Direktur Traveling Festival Minikino, I Made Suarbawa pun turut angkat bicara menanggapi pernyataan Harisandy. “Pada akhirnya memang tidak bisa ada standar yang baku dalam pembuatan AD ini. Tapi setidaknya, melalui proses yang panjang ini, kita bisa mengetahui mana yang perlu ditingkatkan, atau mana yang tidak diperlukan,” ujarnya.
Diskusi mengenai perkembangan AD di Indonesia ini menjadi makin menarik ketika Edo melontarkan gagasan bahwa nampaknya yang akan lebih dibutuhkan adalah kode etik dalam pembuatan AD. Seperti misalnya, himbauan dan pemberian akses untuk bisa berkonsultasi dengan kelompok-kelompok disabilitas netra dalam proses pembuatan AD. Menurutnya, ini langkah yang krusial ketika berbicara tentang pengembangan sinema inklusi yang menyasar kawan-kawan disabilitas. “Karena untuk apa membuat sesuatu yang hanya berdasarkan asumsi orang awas, sementara ada kawan disabilitas netra sendiri yang sebaiknya kita libatkan. Sebaiknya ada kesadaran etika yang diperhatikan ketika akan membuat sebuah alih wahana,” tegas Edo.
Mendekati penghujung lokakarya, mentor juga memberikan sedikit kilas balik tentang apa yang telah dipelajari hari itu. Kemudian Jati juga menyinggung keadaan dunia kerja aktor suara yang masih mengalami turbulensi, terutama dalam penetapan harga dan pemenuhan hak-hak pekerjanya. Ketika digali lebih dalam, nyatanya masih banyak profesi di Indonesia yang tidak memiliki serikat pekerja.

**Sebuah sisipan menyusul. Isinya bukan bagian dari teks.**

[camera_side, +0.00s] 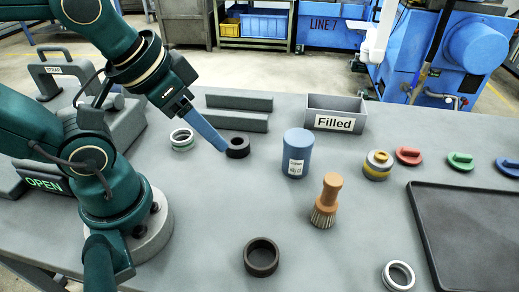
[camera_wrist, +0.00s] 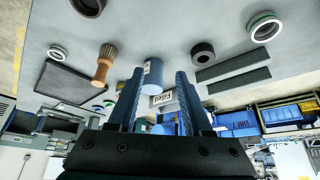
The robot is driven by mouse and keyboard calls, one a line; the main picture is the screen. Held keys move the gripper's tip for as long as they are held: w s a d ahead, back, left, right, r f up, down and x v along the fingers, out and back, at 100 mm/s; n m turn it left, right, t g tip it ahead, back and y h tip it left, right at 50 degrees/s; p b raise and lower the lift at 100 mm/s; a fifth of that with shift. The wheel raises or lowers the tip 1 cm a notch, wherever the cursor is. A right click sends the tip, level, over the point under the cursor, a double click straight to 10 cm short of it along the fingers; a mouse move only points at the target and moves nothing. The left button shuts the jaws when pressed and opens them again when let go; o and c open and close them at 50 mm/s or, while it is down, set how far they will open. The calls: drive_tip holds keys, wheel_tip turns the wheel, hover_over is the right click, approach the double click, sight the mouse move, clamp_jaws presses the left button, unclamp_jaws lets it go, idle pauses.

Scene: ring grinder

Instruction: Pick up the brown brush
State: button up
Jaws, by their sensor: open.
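The brown brush (camera_side: 327,201) stands upright on the grey table, bristles down, handle up, right of centre in the side view. In the wrist view the brush (camera_wrist: 105,64) shows at the upper left, outside the jaws. My gripper (camera_side: 224,150) points down and to the right, to the left of the brush and well apart from it, with its tips near a black ring (camera_side: 238,147). In the wrist view my gripper (camera_wrist: 158,75) has its two blue fingers spread, with nothing held between them.
A blue can (camera_side: 296,153) stands between my gripper and the brush. A dark ring (camera_side: 261,257) lies in front. Behind are grey bars (camera_side: 235,121) and a bin marked Filled (camera_side: 335,113). A black tray (camera_side: 475,235) lies right. Table around the brush is mostly clear.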

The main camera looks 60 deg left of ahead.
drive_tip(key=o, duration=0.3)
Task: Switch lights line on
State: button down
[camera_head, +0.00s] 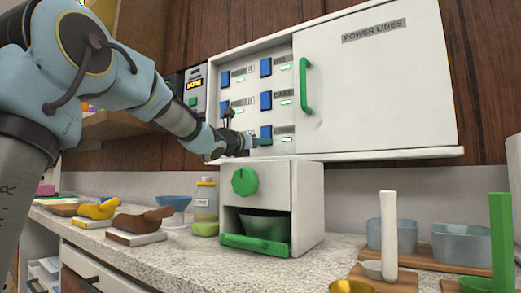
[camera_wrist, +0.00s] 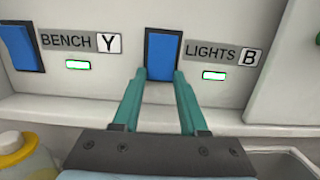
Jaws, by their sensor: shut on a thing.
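The lights switch (camera_wrist: 162,52) is a blue rocker at the bottom of the panel, with a "LIGHTS B" label (camera_wrist: 210,53) to its right and a lit green-white lamp (camera_wrist: 213,75) below the label. In the head view it is the lower right blue switch (camera_head: 266,132). My gripper (camera_wrist: 160,76) has its two teal fingers on either side of the switch's lower part and is shut on it. In the head view my gripper (camera_head: 250,142) reaches the panel from the left. The switch's lower end is partly hidden by the fingers.
The bench switch (camera_wrist: 20,45) is just left. An open white door marked "POWER LINES" (camera_head: 375,85) with a green handle (camera_head: 306,86) stands right. Below are a white dispenser with a green knob (camera_head: 245,181) and a yellow-lidded jar (camera_head: 205,205).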

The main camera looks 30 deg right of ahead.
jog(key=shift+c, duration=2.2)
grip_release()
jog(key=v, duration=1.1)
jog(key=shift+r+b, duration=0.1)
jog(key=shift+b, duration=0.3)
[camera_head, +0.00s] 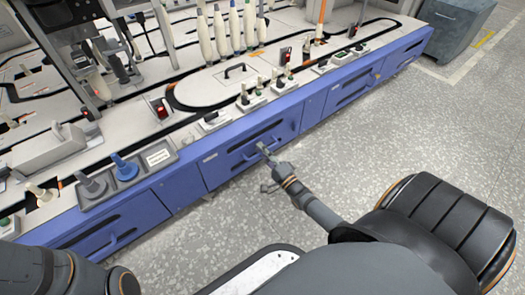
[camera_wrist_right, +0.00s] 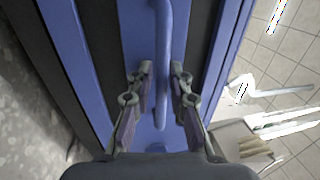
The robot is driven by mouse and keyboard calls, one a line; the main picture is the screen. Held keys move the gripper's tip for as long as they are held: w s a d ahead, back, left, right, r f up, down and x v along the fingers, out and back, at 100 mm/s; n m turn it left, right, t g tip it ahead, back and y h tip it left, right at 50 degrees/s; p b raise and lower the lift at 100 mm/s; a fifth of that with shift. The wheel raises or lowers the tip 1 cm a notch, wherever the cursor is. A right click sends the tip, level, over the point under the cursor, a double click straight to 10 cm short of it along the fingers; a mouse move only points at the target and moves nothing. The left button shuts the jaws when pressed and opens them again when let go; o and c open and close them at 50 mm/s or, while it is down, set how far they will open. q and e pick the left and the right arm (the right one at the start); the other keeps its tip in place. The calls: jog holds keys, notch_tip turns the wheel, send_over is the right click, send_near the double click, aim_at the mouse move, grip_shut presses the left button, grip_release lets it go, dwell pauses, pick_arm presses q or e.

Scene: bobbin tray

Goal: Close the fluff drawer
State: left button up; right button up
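The drawer front (camera_head: 222,171) is a blue panel with a dark slot and a bar handle, in the long blue front of the machine. I cannot tell how far it stands out, and no label names it as the fluff drawer. My right gripper (camera_head: 266,150) is at this front, by the handle. In the right wrist view the blue bar handle (camera_wrist_right: 164,45) runs between the two fingers of my right gripper (camera_wrist_right: 162,76). The fingers are apart, with gaps to the handle on both sides. My left gripper is out of view.
A grey tray (camera_head: 106,190) with grey and blue bobbins sits on the machine's edge at left. Several cream bobbins (camera_head: 221,36) stand at the back. Other blue panels (camera_head: 350,85) adjoin on both sides. The speckled floor (camera_head: 400,140) in front is clear. A grey cabinet (camera_head: 452,35) stands at upper right.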

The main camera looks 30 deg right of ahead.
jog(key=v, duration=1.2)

Sebagai penutup pelatihan yang berlangsung seharian penuh ini, Jati Andito mengungkapkan harapannya pada ekosistem pekerja kreatif di Indonesia. “Melalui diskusi kita tadi ada banyak sekali wawasan yang didapat, mulai dari kritikan kawan-kawan disabilitas netra terhadap penerapan AD, hingga langkah strategis untuk pengembangan AD dan CC. Tentunya yang terakhir kita juga berharap ketika bisa terjun ke profesi aktor suara, ada serikat yang bisa menaungi hak-hak pekerjanya,” tandasnya.